A Soft Touch: Wearable Tactile Display of Softness Made of Electroactive Elastomers

Fingertip‐mounted tactile displays of softness are needed for various virtual‐ or augmented‐reality applications such as surgical simulation, tele‐operation, computer‐aided design, 3D model exploration, and tele‐presence. Displaying a virtual softness on a fingertip requires the generation of quasi‐static large displacements at moderate forces (as opposed to high‐frequency small vibrations at high forces), via a deformable surface, to control both the contact area and the indentation depth of the skin. State‐of‐the‐art actuation technologies are unable to combine simple structure, low weight, and low size, as well as energy efficiency and silent operation. Here, the progress on the development of a non‐vibratory display of softness made of electroactive polymers is reported. It consists of a hydrostatically coupled dielectric elastomer actuator, shaped as a bubble interfaced to the fingertip, having a weight of 6 g.

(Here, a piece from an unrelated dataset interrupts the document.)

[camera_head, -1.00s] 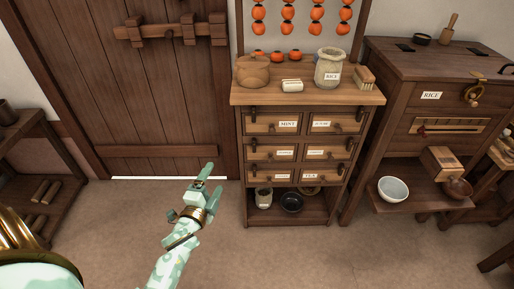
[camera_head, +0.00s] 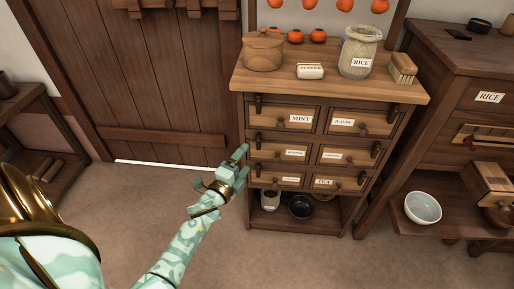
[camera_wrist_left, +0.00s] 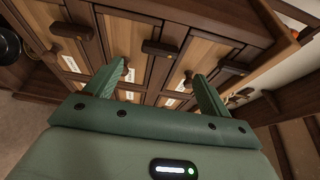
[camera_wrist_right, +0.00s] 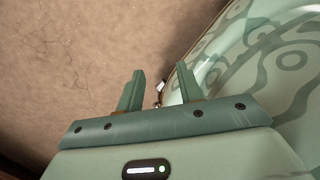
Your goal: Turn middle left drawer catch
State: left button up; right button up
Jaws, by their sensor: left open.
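The middle left drawer (camera_head: 292,154) is in the small wooden chest, with a label and a small knob on its front. Its dark catch (camera_head: 258,141) is upright at the drawer's upper left edge. The catch also shows in the left wrist view (camera_wrist_left: 160,48) as a dark bar beyond my fingertips. My left gripper (camera_head: 242,160) is open and empty, just left of the chest's front at about the height of the middle and bottom drawers. It looks apart from the catch. My right gripper (camera_wrist_right: 160,92) is open and empty over the floor, outside the head view.
Other dark catches flank the upper left drawer (camera_head: 295,118) and the drawers of the right column. A white bowl (camera_head: 422,207) is at right. Floor in front is clear.

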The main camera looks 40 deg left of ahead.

Prototypes can generate displacements up to 3.5 mm and forces up to 1 N. By combining this technology with a compact hand tracking sensor, a simple and cost‐effective virtual‐reality system is demonstrated. A psychophysical study engaging 15 volunteers in poke and pinch tactile tasks shows that users can properly distinguish between different stimuli rendered by the display, with an accuracy correlated to the perceptual difficulty of the tactile comparative task.